Can such $f$ be continuous at the boundary?

Question

The given problem says , Let $f$ be a complex holomorphic on the open unit disk $D$ such that $|f(z)|\longrightarrow1$ as $|z| \longrightarrow 1$, and $f$ is nonzero inside the open unit disk.Can such $f$ be extended uniquely to the boundary and also continuous on it?

I'm just able to extend $|f|$ uniquely continuous on the boundary.But not $f$!

Answer 1

Suppose that $f$ is not constant and suppose that there is a continuous function $g: \overline{D} \to \mathbb C$ such that $f=g$ on $D.$

By the maximum principle qwe get for $z \in D:$

$$ |f(z)| < \max \{ |g(z)| : z \in \partial D\}=1.$$

Since $f$ has no zeroes in $D$, the same arguments show that $\frac{1}{|f(z)|}<1$ for $z \in D.$ Hence $|f(z)>1$ for all $z \in D,$ a contradiction.

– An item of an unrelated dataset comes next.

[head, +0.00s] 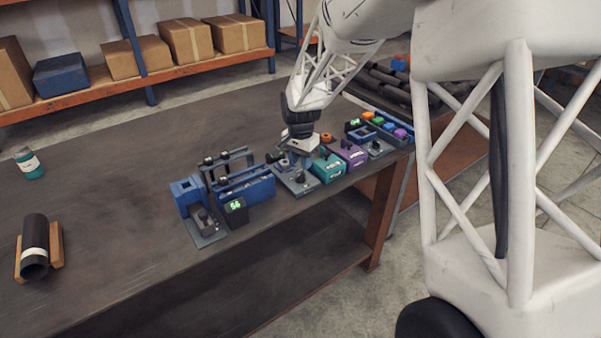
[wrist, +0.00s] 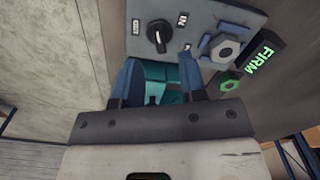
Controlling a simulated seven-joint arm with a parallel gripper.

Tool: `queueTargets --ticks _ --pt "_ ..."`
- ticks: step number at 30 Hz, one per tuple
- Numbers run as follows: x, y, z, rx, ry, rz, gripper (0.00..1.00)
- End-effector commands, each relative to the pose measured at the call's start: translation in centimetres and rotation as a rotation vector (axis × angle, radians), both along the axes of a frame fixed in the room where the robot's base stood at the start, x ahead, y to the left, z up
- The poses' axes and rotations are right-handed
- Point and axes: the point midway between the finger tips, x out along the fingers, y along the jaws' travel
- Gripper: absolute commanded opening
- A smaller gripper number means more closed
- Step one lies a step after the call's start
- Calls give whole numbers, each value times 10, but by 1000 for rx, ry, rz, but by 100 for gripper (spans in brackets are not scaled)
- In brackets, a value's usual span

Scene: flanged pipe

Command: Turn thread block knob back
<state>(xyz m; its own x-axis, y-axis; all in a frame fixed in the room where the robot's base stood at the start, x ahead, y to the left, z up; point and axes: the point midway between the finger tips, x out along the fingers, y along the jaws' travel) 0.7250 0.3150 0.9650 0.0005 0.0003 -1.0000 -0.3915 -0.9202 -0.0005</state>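My gripper (head: 300,138) hangs over the row of fixtures at the bench's right edge. In the wrist view its two blue fingers (wrist: 158,72) stand apart, with nothing held between them. A teal block (wrist: 158,88) shows behind and between the fingers; it also shows in the head view (head: 328,168). Beyond the fingertips, a grey plate carries a black knob (wrist: 157,37) with a pale pointer mark and small labels. A hexagonal nut (wrist: 225,50) sits on a blue-grey mount beside it. The fingers are apart from the knob. I cannot tell for sure which knob is the thread block's.
A dark display (wrist: 262,58) reads FIRM in green. A purple block (head: 352,154) stands right of the teal one. A blue fixture (head: 243,185) and a display (head: 236,207) reading 56 stand left. A dark pipe (head: 34,245) lies in a wooden cradle. The bench middle is clear.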

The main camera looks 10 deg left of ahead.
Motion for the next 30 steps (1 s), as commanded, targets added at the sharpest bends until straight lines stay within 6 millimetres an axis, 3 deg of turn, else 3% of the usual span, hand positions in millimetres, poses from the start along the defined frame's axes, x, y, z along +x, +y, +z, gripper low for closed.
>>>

Conequence: the function $g$ exists only in the case of a constant $f$.

Answer 2

If $f$ is holomorphic and non-zero in the unit disk with $|f(z)| \to 1$ for $|z| \to 1$, then $f$ is necessarily constant in the unit disk, see for example

• $f$ is non-vanishing holomorphic function on open unit disc such that $|f(z)|\to1$ as $|z|\to1$. Is $f$ constant?

It follows that such a function $f$ can always be extended continuously to the boundary.